Haaretz, July 20, 2017
Iranian film director Mohsen Makhmalbaf, Canadian-Armenian actor Arsinée Khanjian, Brazilian filmmaker Anna Muylaert, and American director Todd Solondz have currently signed up to collaborate on a film project entitled The Quarters. The project will include four stories connected with the Old City’s historic Jewish, Muslim, Christian and Armenian quarters. The four will “…showcase the Old City’s complexity through an outsider’s view…and will not necessarily express blind love for the city.” Makhmalbaf said that his purpose is to understand the city better, “…since when you know the other side there is less hostility and at least a possibility of friendship.” Khanjian said that her purpose is to tell the world about the Armenian community, as visitors often ignore it. Solondz stated that he doesn’t discuss projects until they’re completed, but did say that his plot will be about an American-Jewish adolescent who is forced by his parents to celebrate his bar mitzvah in Israel, and what happens to them while they are in the country. Eran Riklis, the Israeli director-producer who will serve as the project’s artistic director, talked about how the issue of leaving the four plots as separate units or connecting them by a common thread is both an artistic and political question. “Although Jerusalem is divided, it has a long history of unity,” noted Riklis, admitting that the question still needs to be decided.
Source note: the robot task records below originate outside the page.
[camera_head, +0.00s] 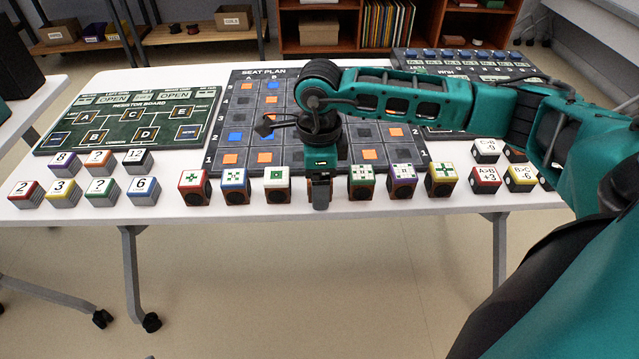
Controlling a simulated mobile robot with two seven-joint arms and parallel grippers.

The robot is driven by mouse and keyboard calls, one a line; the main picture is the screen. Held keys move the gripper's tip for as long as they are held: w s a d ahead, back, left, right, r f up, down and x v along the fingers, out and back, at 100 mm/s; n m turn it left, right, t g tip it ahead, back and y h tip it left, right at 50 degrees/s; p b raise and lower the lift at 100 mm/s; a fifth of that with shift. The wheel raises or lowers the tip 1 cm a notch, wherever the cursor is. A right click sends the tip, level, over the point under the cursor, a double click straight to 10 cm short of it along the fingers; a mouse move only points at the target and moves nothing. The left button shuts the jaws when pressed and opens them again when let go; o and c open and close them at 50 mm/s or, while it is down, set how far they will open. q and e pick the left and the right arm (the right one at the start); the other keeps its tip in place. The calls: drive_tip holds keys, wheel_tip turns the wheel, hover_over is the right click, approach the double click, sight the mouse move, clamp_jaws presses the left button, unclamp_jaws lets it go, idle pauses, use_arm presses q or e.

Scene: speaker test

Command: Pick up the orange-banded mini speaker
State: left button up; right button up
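A row of cube-shaped mini speakers stands along the front edge of the white table (150,222). Their bands are red (193,188), blue (236,187), white (277,186), green (361,183), purple (402,183) and yellow (441,180). No orange-banded speaker shows clearly. My right gripper (320,192) points down into the row between the white-banded and green-banded speakers. Its body covers that spot, so I cannot tell what is between its fingers or whether they are shut. My left gripper is out of view.
A dark seat plan board (240,115) lies behind the row, partly under my right arm. A green resistor board (130,118) lies at left. Numbered cubes (63,193) stand front left and labelled cubes (485,179) front right. The neighbouring speakers stand close on both sides of my gripper.

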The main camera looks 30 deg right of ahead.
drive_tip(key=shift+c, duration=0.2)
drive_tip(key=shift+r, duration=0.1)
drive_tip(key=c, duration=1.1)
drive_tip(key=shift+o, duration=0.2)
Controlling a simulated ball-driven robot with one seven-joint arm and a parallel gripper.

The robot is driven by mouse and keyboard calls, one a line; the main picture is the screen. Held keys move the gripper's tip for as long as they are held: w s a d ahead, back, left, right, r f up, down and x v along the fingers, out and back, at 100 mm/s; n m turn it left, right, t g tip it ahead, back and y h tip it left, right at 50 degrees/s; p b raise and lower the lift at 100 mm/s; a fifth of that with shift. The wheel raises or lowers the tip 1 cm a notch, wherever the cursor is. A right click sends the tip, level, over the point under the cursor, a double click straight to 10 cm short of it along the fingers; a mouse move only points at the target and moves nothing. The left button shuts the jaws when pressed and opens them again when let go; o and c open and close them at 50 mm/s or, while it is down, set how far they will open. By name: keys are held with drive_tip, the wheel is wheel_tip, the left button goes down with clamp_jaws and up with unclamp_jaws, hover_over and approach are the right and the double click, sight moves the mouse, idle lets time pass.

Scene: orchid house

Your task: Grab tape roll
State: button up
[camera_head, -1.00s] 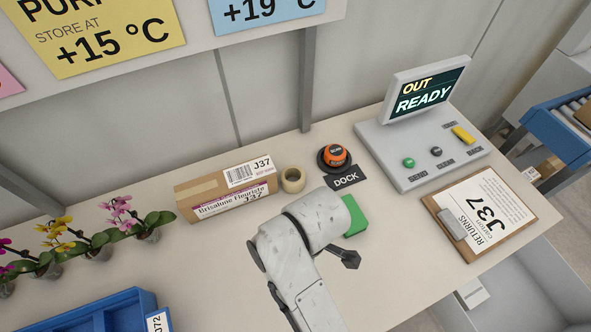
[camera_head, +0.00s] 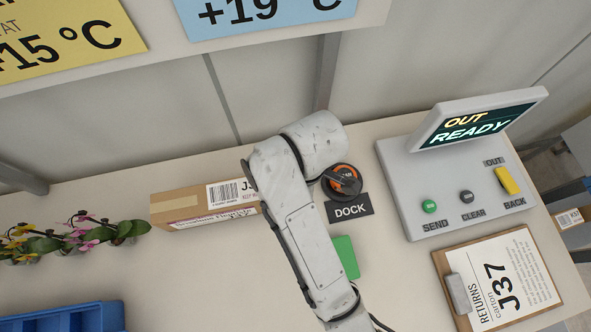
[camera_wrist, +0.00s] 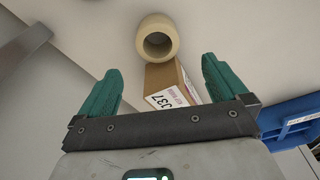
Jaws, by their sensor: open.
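The beige tape roll (camera_wrist: 157,38) shows in the wrist view, its round hole facing the camera, just beyond and between my fingertips. In the head view it is hidden behind my arm. My gripper (camera_wrist: 161,68) is open, with two green fingers spread wide and nothing between them. The roll looks apart from both fingers. In the head view the gripper is mostly hidden by my wrist, beside the orange-and-black round device.
The J37 carton (camera_head: 200,207) lies left of my arm. The orange device (camera_head: 343,181) and DOCK plate (camera_head: 349,209) are right of it. Potted orchids (camera_head: 75,235) and a blue tray (camera_head: 75,318) are left.

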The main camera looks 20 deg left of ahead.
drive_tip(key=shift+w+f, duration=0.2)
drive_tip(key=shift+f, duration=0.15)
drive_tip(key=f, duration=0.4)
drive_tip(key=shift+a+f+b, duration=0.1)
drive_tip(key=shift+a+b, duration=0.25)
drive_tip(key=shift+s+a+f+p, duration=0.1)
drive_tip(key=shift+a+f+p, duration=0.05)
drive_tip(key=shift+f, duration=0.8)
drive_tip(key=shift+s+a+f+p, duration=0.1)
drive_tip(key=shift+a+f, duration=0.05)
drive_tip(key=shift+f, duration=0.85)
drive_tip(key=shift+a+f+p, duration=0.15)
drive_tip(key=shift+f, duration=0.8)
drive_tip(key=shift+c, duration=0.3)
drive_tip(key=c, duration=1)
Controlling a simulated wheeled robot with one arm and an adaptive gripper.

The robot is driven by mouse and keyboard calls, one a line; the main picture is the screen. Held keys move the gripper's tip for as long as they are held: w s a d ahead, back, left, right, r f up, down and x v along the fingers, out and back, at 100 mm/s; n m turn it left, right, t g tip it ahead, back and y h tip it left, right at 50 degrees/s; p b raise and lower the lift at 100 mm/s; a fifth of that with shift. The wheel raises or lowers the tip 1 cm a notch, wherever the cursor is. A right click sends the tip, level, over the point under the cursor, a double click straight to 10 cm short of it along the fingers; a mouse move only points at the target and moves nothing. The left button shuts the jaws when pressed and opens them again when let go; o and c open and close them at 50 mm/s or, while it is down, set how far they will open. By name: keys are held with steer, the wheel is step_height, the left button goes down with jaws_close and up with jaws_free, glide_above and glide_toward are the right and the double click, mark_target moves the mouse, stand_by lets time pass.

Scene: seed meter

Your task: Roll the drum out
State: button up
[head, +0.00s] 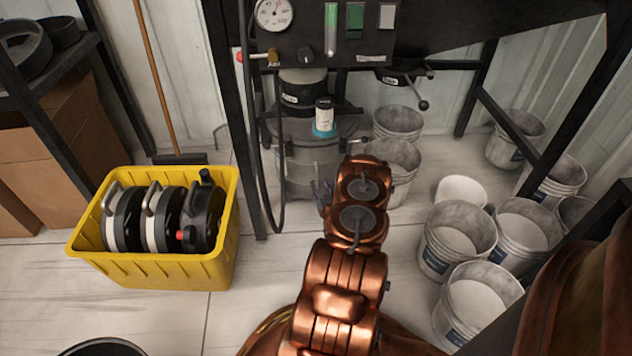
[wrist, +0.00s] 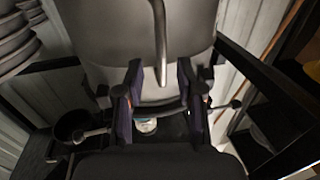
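A large grey drum (head: 302,172) stands upright on the floor under the dark machine frame. A small bottle with a blue-green base (head: 324,122) stands above its top. My arm hides part of the drum's right side. My gripper (head: 322,192) is in front of the drum, small in the head view. In the wrist view, which appears upside down, my gripper (wrist: 160,92) has its two dark fingers apart with nothing held between them. The grey drum (wrist: 105,25) fills the view behind the fingers, with a metal bar along it. I cannot tell whether the fingers touch it.
A dark control panel (head: 345,32) hangs above, with a black hose (head: 262,170) to the left. A yellow crate (head: 150,268) holding several reels stands left. Several grey buckets (head: 458,240) crowd the right. Open floor (head: 265,275) lies between crate and arm.

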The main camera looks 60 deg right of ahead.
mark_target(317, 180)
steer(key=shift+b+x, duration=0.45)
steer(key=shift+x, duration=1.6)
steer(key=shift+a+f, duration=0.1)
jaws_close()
He does not want the project to avoid addressing current issues, but recognizes these issues require careful handling as they are “highly incendiary and sensitive”.
The project was initiated by Green Productions and by US producer Scott Berry (Impulse Pictures).
HaModia, July 17, 2017
This year, the Ets Haim Jewish library in Amsterdam is celebrating its 400th anniversary. Originally founded by Portuguese Jews escaping the Inquisition, it served the Jewish community both for consultation and research as well as education. During World War II, the Nazis sent the books to Offenbach in Germany, but, inexplicably, they remained untouched until Allied soldiers discovered them in 1946 and returned them to Amsterdam once they had traced the books’ provenance.